Sa manière de s’adresser à la foule était également très différente de celle d’une Clinton ou d’un Trump: il utilisait souvent le «We» («nous») et essayait de mettre en avant un programme et une idéologie plutôt que sa personne, ce qui n’a pas empêché qu’on le mette sur un piédestal. Il mettait toujours en avant l’idée que son programme reflétait la volonté du plus grand nombre, par exemple en avançant que tout le monde est d’accord pour dire qu’il y a trop d’inégalités. Il s’est aussi inspiré des slogans du mouvement Occupy Wall Street et de la rhétorique des 99% contre «the few», disant défendre les intérêts de l’immense majorité des Américain·e·s contre la finance et l’oligarchie. Il a également critiqué les conférences grassement payées que Clinton donnait dans les milieux de la finance. Cela a suffit pour que les médias mainstream le traitent de populiste et lui reprochent d’être le candidat des solutions simples aux problèmes compliqués, par exemple quand il proposait de supprimer tous les frais d’études et de taxer Wall Street pour compenser.
Il convoquait également de grands rallies, rassemblant des milliers de personnes au même endroit pour montrer la force du nombre, à l’opposé de Clinton qui faisait campagne d’association de quartier en association de quartier, de communauté en communauté. Le jour où nous sommes arrivé à New York, nous avons assisté à un rassemblement qui se tenait au Washington Park, et il était très impressionnant de voir 40’000 personnes converger au centre de New York pour un meeting politique. Cela aussi a contribué à le catégoriser comme un populiste de gauche.

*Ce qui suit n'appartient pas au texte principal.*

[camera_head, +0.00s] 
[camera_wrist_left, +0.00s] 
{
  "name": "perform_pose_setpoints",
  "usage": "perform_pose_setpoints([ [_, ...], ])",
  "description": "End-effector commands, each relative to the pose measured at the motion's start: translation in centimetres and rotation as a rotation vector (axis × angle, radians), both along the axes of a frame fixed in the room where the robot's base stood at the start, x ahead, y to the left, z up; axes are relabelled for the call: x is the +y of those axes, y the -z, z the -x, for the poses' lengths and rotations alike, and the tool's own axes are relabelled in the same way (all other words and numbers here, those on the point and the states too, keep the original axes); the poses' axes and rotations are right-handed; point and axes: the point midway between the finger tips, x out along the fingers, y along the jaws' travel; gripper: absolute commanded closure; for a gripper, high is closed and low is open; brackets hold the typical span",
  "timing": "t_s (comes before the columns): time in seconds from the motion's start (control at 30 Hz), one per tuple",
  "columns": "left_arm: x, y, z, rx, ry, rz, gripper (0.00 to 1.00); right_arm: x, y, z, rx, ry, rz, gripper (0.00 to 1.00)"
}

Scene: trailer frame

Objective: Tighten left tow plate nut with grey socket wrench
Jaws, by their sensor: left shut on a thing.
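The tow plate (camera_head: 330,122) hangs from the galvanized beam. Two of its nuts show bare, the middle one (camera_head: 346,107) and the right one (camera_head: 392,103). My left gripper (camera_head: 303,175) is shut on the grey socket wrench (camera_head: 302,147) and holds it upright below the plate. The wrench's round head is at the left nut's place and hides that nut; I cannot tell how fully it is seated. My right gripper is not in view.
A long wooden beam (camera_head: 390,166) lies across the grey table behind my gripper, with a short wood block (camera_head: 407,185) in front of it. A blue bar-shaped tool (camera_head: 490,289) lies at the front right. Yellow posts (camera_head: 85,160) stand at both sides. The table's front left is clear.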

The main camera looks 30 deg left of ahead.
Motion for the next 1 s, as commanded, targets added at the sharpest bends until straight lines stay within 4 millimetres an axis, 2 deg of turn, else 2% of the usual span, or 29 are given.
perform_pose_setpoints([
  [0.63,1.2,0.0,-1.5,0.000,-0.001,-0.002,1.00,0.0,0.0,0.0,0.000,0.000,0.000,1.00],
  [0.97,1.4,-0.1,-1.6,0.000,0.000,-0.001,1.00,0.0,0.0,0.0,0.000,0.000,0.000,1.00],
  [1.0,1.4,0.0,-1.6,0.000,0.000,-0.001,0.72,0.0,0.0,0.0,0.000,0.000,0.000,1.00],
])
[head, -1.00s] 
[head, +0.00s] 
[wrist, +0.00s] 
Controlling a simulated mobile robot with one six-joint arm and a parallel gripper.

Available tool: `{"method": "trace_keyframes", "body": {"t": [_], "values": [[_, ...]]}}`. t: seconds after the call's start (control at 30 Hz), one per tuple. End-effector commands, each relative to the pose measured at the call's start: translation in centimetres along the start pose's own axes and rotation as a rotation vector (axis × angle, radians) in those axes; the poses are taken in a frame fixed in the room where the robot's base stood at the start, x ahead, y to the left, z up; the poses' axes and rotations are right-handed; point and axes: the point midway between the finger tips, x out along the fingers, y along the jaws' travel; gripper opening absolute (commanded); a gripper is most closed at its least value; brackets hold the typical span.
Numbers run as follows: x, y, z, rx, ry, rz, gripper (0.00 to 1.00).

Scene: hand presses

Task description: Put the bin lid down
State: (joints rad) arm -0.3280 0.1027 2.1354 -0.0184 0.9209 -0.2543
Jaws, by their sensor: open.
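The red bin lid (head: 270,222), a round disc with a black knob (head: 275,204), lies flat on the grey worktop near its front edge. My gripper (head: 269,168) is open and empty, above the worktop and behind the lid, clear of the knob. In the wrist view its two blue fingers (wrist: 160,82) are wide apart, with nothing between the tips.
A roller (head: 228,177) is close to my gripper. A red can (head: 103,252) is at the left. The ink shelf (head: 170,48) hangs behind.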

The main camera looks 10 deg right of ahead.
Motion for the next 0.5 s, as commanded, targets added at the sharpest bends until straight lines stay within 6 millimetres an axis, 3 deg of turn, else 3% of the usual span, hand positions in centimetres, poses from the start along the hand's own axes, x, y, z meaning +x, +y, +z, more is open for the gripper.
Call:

Qui sont ces militant·e·s en faveur de Bernie Sanders que tu as rencontré?
Si j’avais dès le début l’envie de faire un film choral, c’est que cela permettait de rendre compte de la multiplicité et de la diversité du mouvement et de ne pas le réduire à un petit nombre de personnages archétypaux, comme cela se fait souvent dans les documentaires classiques.
Nous avons rencontré les différentes personnes apparaissant dans le film sur le terrain, dans la rue, lors de porte-à-porte, de séances de coordination ou de meetings. C’est lors d’une manifestation «Open Primary», en faveur de primaires ouvertes aux électrices·eurs indépendant·e·s, que nous avons rencontré Jonathan et Toby, qui sont devenus les principaux protagonistes et le fil rouge du film, mais nous avons suivi une quantité d’autres personnes et toujours gardé les yeux ouverts pour rendre compte de la diversité des profils de ces militant·e·s.
Les étudiant·e·s étaient l’une des grandes forces du mouvement, et soutenaient Bernie à 85%, en particulier parce qu’il était pour la gratuité des études alors qu’actuellement les gens terminent leur formation avec des dizaines, voire de centaines de milliers de dollars de dettes qu’ils mettent ensuite dix ou quinze ans à rembourser. Il a également été soutenu par une énorme majorité de la communauté amérindienne, à laquelle il s’est adressé à la façon d’un vieux marxiste, insistant sur le fait que le problème était avant tout d’avoir un travail décent avec un salaire décent, et que cela permettrait d’éviter la misère à beaucoup d’amérindien·ne·s. Une grosse minorité des afro-américain·ne·s et une minorité des latinos l’a également soutenu, mais pour lui la solution à tout restait une meilleure redistribution des richesses, et il insistait sur le fait qu’il y avait moins un problème racial qu’un problème d’inégalités sociales, contrairement à Clinton qui jouait beaucoup sur la fibre sentimentale par rapport aux minorités. Mais la grande majorité des militant·e·s était blanche, des «white collars» («cols blancs»), des ouvrières·iers ou des intellectuel·le·s progressistes, ce qui représente quand même un spectre assez large de la population blanche américaine.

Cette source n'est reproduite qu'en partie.